• [Robot episode rows]:
#####
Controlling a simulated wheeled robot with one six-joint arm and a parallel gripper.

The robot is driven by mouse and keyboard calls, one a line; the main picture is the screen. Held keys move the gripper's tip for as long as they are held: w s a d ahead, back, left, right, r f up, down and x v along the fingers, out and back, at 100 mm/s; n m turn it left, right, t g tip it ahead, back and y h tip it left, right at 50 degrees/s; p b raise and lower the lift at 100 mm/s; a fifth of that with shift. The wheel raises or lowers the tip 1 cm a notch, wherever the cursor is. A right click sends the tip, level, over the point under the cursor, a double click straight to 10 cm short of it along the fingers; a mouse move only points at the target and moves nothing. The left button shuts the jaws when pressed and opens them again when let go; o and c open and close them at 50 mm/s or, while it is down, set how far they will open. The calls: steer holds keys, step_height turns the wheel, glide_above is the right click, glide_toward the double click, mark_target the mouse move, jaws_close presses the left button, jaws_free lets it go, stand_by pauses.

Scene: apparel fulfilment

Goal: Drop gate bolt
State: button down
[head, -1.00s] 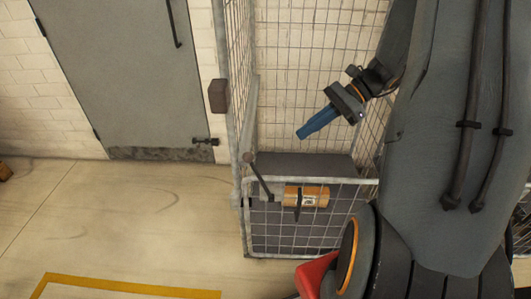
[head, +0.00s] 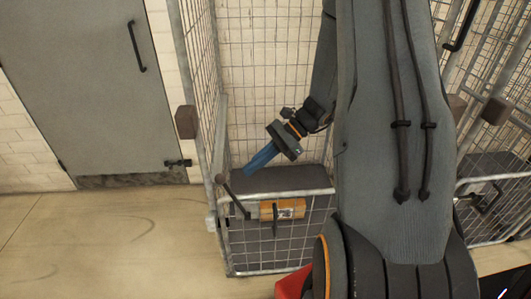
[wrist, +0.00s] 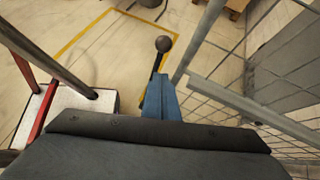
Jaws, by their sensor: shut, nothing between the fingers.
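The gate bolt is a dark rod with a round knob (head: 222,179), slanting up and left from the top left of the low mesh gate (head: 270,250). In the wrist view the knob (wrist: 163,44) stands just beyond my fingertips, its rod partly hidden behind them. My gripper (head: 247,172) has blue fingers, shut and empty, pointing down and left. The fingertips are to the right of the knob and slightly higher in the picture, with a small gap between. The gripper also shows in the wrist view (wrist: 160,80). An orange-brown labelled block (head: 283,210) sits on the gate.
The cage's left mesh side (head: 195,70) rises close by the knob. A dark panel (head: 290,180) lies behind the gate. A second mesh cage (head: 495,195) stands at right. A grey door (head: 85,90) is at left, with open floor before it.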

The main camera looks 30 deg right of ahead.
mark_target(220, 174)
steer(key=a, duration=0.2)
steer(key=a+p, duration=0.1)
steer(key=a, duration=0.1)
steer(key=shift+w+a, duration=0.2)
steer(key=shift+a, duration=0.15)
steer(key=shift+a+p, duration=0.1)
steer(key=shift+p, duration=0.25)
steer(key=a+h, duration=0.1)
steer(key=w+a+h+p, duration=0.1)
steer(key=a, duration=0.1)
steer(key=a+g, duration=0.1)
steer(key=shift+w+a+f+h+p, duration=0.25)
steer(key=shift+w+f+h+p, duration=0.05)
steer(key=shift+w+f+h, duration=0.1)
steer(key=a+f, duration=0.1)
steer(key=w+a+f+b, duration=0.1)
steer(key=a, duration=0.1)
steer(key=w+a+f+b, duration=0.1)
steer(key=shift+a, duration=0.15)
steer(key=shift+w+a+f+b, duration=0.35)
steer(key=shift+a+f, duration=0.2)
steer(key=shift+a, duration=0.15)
#####
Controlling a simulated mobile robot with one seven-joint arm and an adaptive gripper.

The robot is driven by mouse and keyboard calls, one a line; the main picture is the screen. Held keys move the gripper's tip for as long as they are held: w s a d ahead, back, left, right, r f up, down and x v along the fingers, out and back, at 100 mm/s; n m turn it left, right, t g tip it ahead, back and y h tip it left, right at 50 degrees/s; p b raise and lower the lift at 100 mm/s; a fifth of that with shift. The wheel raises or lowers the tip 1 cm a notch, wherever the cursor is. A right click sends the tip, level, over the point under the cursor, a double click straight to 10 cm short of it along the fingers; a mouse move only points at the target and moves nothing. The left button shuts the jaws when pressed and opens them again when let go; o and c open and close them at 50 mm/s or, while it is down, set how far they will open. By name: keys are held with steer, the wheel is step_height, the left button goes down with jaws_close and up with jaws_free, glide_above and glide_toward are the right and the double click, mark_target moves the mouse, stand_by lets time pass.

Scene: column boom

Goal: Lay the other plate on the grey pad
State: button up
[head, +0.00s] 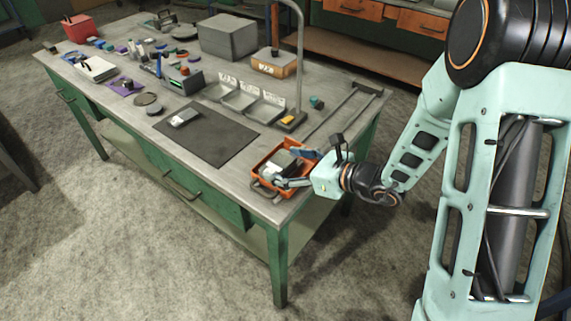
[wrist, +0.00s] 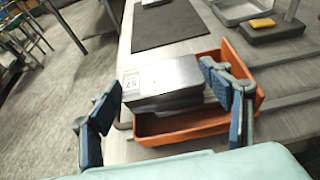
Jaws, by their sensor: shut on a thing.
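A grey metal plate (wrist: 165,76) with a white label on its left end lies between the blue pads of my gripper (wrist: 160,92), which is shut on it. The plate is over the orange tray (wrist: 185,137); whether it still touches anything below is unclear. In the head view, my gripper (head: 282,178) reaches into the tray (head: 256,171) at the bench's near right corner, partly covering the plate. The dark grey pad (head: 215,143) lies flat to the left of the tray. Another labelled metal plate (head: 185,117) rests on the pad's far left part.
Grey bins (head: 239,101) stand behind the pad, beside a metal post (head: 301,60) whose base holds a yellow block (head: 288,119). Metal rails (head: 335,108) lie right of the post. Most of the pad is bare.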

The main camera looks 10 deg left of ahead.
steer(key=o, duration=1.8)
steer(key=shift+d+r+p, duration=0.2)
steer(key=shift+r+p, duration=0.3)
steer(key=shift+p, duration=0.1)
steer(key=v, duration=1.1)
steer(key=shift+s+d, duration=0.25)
#####
• [Exercise brief]:
In the entries above, count each line with "joint"; reply with the total only.

• [Exercise response]:
2